<i>Cuba est victime de l’autorobo, l’\"auto-vol\" généralisé</i>

La Havane à l’encan…

Le Journal des Arts

Le 1 janvier 1996 - 1446 mots

L’intense activité touristique qui se développe à Cuba ne peut masquer la pauvreté croissante de la population et le délabrement de la capitale, La Havane. Que ce soit en raison de la corruption, des vols ou par l’intermédiaire des galeries contrôlées par l’État, les œuvres d’art en provenance de Cuba se multiplient sur le marché. Alors que des témoignages de plus en plus accablants dénoncent cette dilapidation du patrimoine artistique cubain, quel­ques projets de sauvegarde architecturaux ou en direction des artistes contemporains – dus à l’initiative de l’Unesco ou de la Fondation Ludwig – émergent de ce marasme.

LA HAVANE. En dépit de la misère, Cuba devient une sorte de Mecque touristique. Ce secteur d’activité attire les investisseurs du monde entier, à l’exception des États-Unis, du fait de leur embargo. De nouveaux hôtels se construisent tandis que les anciens sont restaurés. Les restaurants comme les discothèques pour touristes sont bondés. Mais alors que toute l’économie liée au tourisme s’opère en dollars, la plupart des Cubains n’ont pas accès à ces devises…

Le Museo Nacional de Bellas Artes résume à lui seul toutes ces contradictions. Situé à quelques pas de l’hôtel Sevilla, la résidence la plus élégante de la vieille ville, le musée est abrité dans un bâtiment disgracieux en béton. À l’automne, seuls deux de ses trois étages étaient ouverts au public. La peinture cubaine, les maîtres anciens européens, les sculptures antiques et les vases grecs n’avaient droit qu’à des galeries humides, tandis que les collections d’art d’Amérique latine n’étaient même pas exposées, en dehors des collections cubaines.

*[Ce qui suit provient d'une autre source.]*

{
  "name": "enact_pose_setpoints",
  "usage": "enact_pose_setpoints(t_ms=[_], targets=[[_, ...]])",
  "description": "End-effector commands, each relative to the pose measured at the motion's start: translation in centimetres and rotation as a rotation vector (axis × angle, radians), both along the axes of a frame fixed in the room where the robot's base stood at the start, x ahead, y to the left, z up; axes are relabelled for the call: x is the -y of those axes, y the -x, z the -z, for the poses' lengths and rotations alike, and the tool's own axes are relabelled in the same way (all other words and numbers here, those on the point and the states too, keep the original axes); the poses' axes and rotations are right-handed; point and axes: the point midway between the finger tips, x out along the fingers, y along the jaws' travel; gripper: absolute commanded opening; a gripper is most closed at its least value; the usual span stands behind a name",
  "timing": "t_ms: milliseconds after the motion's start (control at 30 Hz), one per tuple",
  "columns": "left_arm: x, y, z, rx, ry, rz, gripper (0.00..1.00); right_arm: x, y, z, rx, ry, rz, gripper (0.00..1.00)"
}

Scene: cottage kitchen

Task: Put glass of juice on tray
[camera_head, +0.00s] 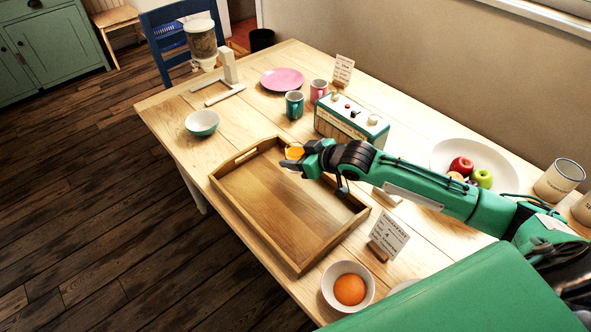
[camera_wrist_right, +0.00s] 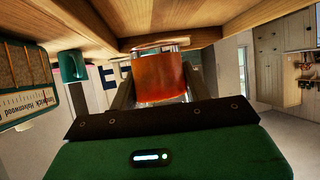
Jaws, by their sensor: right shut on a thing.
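The glass of juice (camera_head: 295,152) is small, with orange juice in it. My right gripper (camera_head: 293,161) is shut on it, and the glass also shows between the fingers in the right wrist view (camera_wrist_right: 160,77). The wooden tray (camera_head: 250,200) lies on the table, empty, with raised walls and handle slots. In the head view the glass appears at the tray's far right corner. In the wrist view its base is close to a wooden surface. I cannot tell whether it touches. My left gripper is not in view.
A radio (camera_head: 350,122) and two mugs, one teal (camera_head: 294,105) and one pink (camera_head: 318,90), stand behind the tray. A fruit bowl (camera_head: 440,150) is at right. A bowl with an orange (camera_head: 334,294) and a small card (camera_head: 389,235) sit near the tray's front right.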

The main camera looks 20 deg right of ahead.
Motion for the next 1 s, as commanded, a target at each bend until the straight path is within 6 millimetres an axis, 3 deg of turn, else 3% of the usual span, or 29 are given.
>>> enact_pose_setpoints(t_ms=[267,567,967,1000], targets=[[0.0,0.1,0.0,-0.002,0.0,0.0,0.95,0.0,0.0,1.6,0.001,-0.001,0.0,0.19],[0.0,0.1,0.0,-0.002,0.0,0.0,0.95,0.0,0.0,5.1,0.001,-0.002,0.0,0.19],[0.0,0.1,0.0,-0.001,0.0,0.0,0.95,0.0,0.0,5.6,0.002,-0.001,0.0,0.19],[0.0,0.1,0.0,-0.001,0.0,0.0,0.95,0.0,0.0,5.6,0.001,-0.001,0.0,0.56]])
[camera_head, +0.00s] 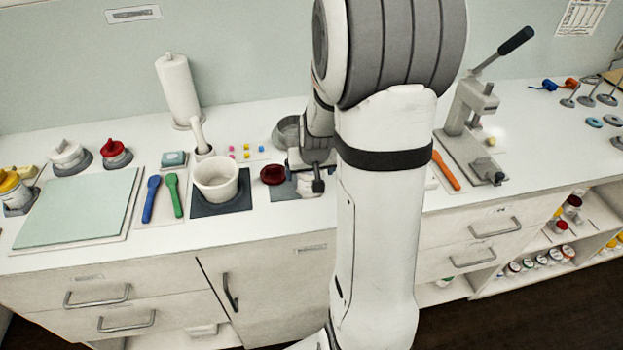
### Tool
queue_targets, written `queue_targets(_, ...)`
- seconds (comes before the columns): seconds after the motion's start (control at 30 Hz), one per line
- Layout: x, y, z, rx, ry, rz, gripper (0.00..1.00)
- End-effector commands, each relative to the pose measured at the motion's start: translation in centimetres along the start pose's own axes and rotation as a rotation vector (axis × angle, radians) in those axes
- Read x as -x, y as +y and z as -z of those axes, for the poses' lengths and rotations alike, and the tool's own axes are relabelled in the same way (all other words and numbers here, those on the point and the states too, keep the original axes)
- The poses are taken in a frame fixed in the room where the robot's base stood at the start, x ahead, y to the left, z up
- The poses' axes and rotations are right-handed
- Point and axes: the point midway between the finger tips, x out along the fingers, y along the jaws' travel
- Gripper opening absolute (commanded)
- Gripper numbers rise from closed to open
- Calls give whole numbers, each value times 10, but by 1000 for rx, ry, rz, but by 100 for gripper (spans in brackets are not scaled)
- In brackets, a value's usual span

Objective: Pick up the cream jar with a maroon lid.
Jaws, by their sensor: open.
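My gripper (305,186) points down over the counter, just right of the white mortar, with its jaws open. A small cream-white jar body (309,190) shows low between and behind the fingers. The gripper hides most of it, and I cannot tell if the fingers touch it. A dark maroon round lid (273,174) shows just left of the gripper. I cannot tell whether it lies on the counter or sits on something low. A grey mat (284,190) lies under this spot.
A white mortar (216,181) stands close on the left. A grey bowl (287,131) is behind the gripper. A lever press (468,125) stands to the right. My arm hides the middle of the counter.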

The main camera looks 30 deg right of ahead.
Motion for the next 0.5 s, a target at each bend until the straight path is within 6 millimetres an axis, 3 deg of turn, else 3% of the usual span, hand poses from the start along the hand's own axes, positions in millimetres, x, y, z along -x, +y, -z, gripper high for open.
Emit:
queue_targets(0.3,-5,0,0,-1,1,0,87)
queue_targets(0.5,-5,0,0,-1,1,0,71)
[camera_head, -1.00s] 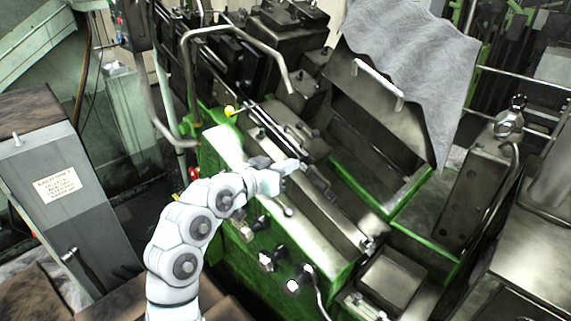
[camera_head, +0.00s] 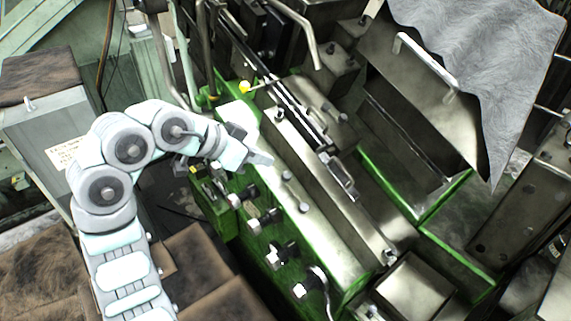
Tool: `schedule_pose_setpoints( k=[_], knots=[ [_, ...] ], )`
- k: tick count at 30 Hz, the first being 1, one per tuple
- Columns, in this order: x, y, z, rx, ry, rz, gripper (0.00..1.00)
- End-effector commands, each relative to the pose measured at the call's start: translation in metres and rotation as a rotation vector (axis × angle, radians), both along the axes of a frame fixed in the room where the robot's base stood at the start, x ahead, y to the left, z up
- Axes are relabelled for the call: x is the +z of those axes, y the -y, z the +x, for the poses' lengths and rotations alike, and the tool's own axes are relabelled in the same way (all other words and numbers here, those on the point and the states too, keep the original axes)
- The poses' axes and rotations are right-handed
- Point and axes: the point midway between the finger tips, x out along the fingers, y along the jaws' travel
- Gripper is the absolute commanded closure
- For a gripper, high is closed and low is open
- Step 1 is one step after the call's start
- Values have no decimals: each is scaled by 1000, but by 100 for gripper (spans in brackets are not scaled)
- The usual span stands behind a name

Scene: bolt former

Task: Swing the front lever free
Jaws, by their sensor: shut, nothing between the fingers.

Selon plusieurs conservateurs, qui ont souhaité garder l’anonymat, le personnel du musée est démoralisé. La conservation des œuvres souffre de la pénurie de matériel et les acquisitions ne sont guère florissantes, même si le musée est habilité à préempter toute œuvre d’art considérée par les conservateurs comme un élément essentiel du patrimoine national ou une pièce indispensable aux collections du musée. Celles-ci se sont néanmoins considérablement enrichies au début des années soixante, lorsque les familles fortunées ont fui le nouveau régime…

Impliqué dans un réseau spécialisé dans le vol et la vente de toiles appartenant aux collections nationales, un administrateur du Museo Nacional a récemment été condam­né. Soixante-dix œuvres environ ont ainsi disparu à la faveur de transferts entre départements, aux fins officielles d’inventaire. Le fonctionnaire indélicat achève actuellement une peine de deux ans de prison, mais il semblerait que des responsables plus haut placés aient également joué un rôle dans ce trafic en direction de l’étranger : le procès a en effet coïncidé avec la nomination d’un nouveau directeur. Parallèlement à cette grande délinquance, la population, poussée par la pauvreté, se défait également de ses œuvres d’art. L’État cubain contrôle le réseau d’une trentaine de galeries qui en assure la dispersion et prélève 30 % du prix de vente au passage…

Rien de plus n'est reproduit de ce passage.